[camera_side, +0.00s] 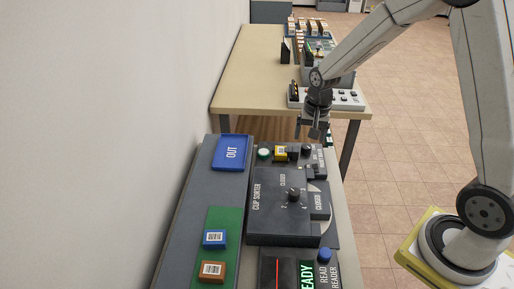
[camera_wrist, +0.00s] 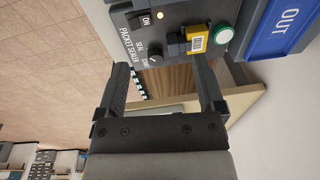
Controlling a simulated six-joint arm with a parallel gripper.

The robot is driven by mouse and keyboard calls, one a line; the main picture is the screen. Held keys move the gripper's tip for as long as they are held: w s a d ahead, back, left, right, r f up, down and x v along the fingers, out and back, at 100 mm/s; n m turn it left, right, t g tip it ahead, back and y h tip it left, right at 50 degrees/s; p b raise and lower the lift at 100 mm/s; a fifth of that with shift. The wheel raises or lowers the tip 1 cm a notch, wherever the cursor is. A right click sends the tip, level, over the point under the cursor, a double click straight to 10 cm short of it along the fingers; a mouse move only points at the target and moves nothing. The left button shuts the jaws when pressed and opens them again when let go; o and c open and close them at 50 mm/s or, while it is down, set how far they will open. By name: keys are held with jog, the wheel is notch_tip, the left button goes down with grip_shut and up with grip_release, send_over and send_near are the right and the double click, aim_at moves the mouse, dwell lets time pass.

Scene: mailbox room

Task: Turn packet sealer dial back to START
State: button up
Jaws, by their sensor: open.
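The packet sealer (camera_wrist: 182,18) is a dark grey panel at the top of the wrist view, with its lettering turned sideways. Its dial (camera_wrist: 156,49) is a black round knob beside SEAL and START markings. Which mark its pointer meets is too small to tell. The sealer also shows past the clip sorter in the side view, with the dial (camera_side: 306,150) small there. My gripper (camera_wrist: 161,72) is open and empty, its two fingers spread on either side of the dial in the wrist view. In the side view my gripper (camera_side: 316,132) hangs above the sealer's far end, apart from it.
A yellow barcoded packet (camera_wrist: 196,38) sits on the sealer between the dial and a green button (camera_wrist: 224,34). An ON switch (camera_wrist: 146,19) is beside the dial. The blue OUT tray (camera_side: 231,153) and clip sorter (camera_side: 270,210) are close. A wooden table (camera_side: 245,70) stands beyond.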

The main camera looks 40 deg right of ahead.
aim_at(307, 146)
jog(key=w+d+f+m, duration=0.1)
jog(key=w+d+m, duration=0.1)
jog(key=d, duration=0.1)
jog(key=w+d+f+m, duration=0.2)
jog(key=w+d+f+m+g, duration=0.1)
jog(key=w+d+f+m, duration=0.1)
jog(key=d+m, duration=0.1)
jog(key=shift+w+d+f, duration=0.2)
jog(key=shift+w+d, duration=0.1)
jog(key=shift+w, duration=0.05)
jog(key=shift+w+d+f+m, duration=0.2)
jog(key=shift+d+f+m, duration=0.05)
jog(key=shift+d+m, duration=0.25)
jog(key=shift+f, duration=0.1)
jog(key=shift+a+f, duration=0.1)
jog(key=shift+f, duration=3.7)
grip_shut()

========

=== WHAT YOU NEED TO DO ===
Return the listing above in full and without alteration, excluding its pictures.

=== SOLUTION TO THIS EXERCISE ===
[camera_side, +0.00s] 
[camera_wrist, +0.00s] 
Controlling a simulated six-joint arm with a parallel gripper.

The robot is driven by mouse and keyboard calls, one a line; the main picture is the screen. Held keys move the gripper's tip for as long as they are held: w s a d ahead, back, left, right, r f up, down and x v along the fingers, out and back, at 100 mm/s; n m turn it left, right, t g tip it ahead, back and y h tip it left, right at 50 degrees/s; p b raise and lower the lift at 100 mm/s; a fifth of that with shift. The wheel raises or lowers the tip 1 cm a notch, wherever the cursor is. A right click sends the tip, level, over the point under the cursor, a double click straight to 10 cm short of it along the fingers; a mouse move only points at the target and moves nothing. The left button shuts the jaws when pressed and opens them again when let go; o and c open and close them at 50 mm/s or, while it is down, set how far they will open. By name: keys are held with jog, the wheel is notch_tip, the left button goes down with grip_shut and up with grip_release, send_over and send_near are the right and the double click, aim_at moves the mouse, dwell lets time pass.

Scene: mailbox room

Task: Turn packet sealer dial back to START
State: button up
Jaws, by their sensor: open.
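The packet sealer (camera_wrist: 182,18) is a dark grey panel at the top of the wrist view, with its lettering turned sideways. Its dial (camera_wrist: 156,49) is a black round knob beside SEAL and START markings. Which mark its pointer meets is too small to tell. The sealer also shows past the clip sorter in the side view, with the dial (camera_side: 306,150) small there. My gripper (camera_wrist: 161,72) is open and empty, its two fingers spread on either side of the dial in the wrist view. In the side view my gripper (camera_side: 316,132) hangs above the sealer's far end, apart from it.
A yellow barcoded packet (camera_wrist: 196,38) sits on the sealer between the dial and a green button (camera_wrist: 224,34). An ON switch (camera_wrist: 146,19) is beside the dial. The blue OUT tray (camera_side: 231,153) and clip sorter (camera_side: 270,210) are close. A wooden table (camera_side: 245,70) stands beyond.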

The main camera looks 40 deg right of ahead.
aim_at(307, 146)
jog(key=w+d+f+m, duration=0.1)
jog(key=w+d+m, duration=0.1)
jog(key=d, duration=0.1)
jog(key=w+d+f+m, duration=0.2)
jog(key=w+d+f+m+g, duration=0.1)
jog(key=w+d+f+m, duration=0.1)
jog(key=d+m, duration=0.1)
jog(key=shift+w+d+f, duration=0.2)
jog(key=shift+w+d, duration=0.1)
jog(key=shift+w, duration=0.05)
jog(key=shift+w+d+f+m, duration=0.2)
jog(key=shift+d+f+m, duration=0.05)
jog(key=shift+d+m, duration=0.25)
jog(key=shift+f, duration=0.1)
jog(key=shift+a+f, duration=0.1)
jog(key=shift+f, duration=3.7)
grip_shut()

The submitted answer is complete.